GIVEN INSTRUCTION:
Copy out all of the material exactly as presented.

— start —

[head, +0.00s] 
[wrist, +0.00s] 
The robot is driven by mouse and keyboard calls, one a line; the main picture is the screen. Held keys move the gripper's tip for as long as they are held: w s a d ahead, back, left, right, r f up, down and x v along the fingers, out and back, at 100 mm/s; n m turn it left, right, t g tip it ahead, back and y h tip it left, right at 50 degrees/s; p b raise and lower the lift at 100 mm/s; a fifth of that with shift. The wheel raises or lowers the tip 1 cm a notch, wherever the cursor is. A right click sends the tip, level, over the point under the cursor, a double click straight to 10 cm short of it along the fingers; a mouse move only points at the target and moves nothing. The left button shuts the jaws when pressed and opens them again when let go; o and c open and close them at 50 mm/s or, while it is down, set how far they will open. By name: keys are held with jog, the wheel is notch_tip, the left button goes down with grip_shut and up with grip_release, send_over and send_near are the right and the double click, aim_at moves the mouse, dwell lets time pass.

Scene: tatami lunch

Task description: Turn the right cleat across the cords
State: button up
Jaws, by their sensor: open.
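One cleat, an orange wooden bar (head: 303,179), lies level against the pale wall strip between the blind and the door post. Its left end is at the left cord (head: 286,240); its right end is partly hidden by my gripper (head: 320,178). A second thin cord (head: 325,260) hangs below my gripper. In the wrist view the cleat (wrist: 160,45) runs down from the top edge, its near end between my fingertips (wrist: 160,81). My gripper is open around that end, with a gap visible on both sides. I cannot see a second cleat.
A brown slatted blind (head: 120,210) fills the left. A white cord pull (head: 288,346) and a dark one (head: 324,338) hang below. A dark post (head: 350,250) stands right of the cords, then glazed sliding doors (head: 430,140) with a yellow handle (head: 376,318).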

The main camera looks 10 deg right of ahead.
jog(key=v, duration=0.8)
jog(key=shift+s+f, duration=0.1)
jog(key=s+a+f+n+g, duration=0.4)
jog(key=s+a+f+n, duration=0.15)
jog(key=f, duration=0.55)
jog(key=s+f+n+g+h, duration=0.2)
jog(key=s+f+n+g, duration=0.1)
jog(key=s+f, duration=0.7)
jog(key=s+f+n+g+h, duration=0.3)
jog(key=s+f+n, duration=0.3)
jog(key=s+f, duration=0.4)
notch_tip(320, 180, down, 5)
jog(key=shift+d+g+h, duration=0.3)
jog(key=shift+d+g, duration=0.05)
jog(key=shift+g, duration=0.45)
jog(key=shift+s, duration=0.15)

— end —

THE SOLUTION:
[head, +0.00s] 
[wrist, +0.00s] 
The robot is driven by mouse and keyboard calls, one a line; the main picture is the screen. Held keys move the gripper's tip for as long as they are held: w s a d ahead, back, left, right, r f up, down and x v along the fingers, out and back, at 100 mm/s; n m turn it left, right, t g tip it ahead, back and y h tip it left, right at 50 degrees/s; p b raise and lower the lift at 100 mm/s; a fifth of that with shift. The wheel raises or lowers the tip 1 cm a notch, wherever the cursor is. A right click sends the tip, level, over the point under the cursor, a double click straight to 10 cm short of it along the fingers; a mouse move only points at the target and moves nothing. The left button shuts the jaws when pressed and opens them again when let go; o and c open and close them at 50 mm/s or, while it is down, set how far they will open. By name: keys are held with jog, the wheel is notch_tip, the left button goes down with grip_shut and up with grip_release, send_over and send_near are the right and the double click, aim_at moves the mouse, dwell lets time pass.

Scene: tatami lunch

Task description: Turn the right cleat across the cords
State: button up
Jaws, by their sensor: open.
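One cleat, an orange wooden bar (head: 303,179), lies level against the pale wall strip between the blind and the door post. Its left end is at the left cord (head: 286,240); its right end is partly hidden by my gripper (head: 320,178). A second thin cord (head: 325,260) hangs below my gripper. In the wrist view the cleat (wrist: 160,45) runs down from the top edge, its near end between my fingertips (wrist: 160,81). My gripper is open around that end, with a gap visible on both sides. I cannot see a second cleat.
A brown slatted blind (head: 120,210) fills the left. A white cord pull (head: 288,346) and a dark one (head: 324,338) hang below. A dark post (head: 350,250) stands right of the cords, then glazed sliding doors (head: 430,140) with a yellow handle (head: 376,318).

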The main camera looks 10 deg right of ahead.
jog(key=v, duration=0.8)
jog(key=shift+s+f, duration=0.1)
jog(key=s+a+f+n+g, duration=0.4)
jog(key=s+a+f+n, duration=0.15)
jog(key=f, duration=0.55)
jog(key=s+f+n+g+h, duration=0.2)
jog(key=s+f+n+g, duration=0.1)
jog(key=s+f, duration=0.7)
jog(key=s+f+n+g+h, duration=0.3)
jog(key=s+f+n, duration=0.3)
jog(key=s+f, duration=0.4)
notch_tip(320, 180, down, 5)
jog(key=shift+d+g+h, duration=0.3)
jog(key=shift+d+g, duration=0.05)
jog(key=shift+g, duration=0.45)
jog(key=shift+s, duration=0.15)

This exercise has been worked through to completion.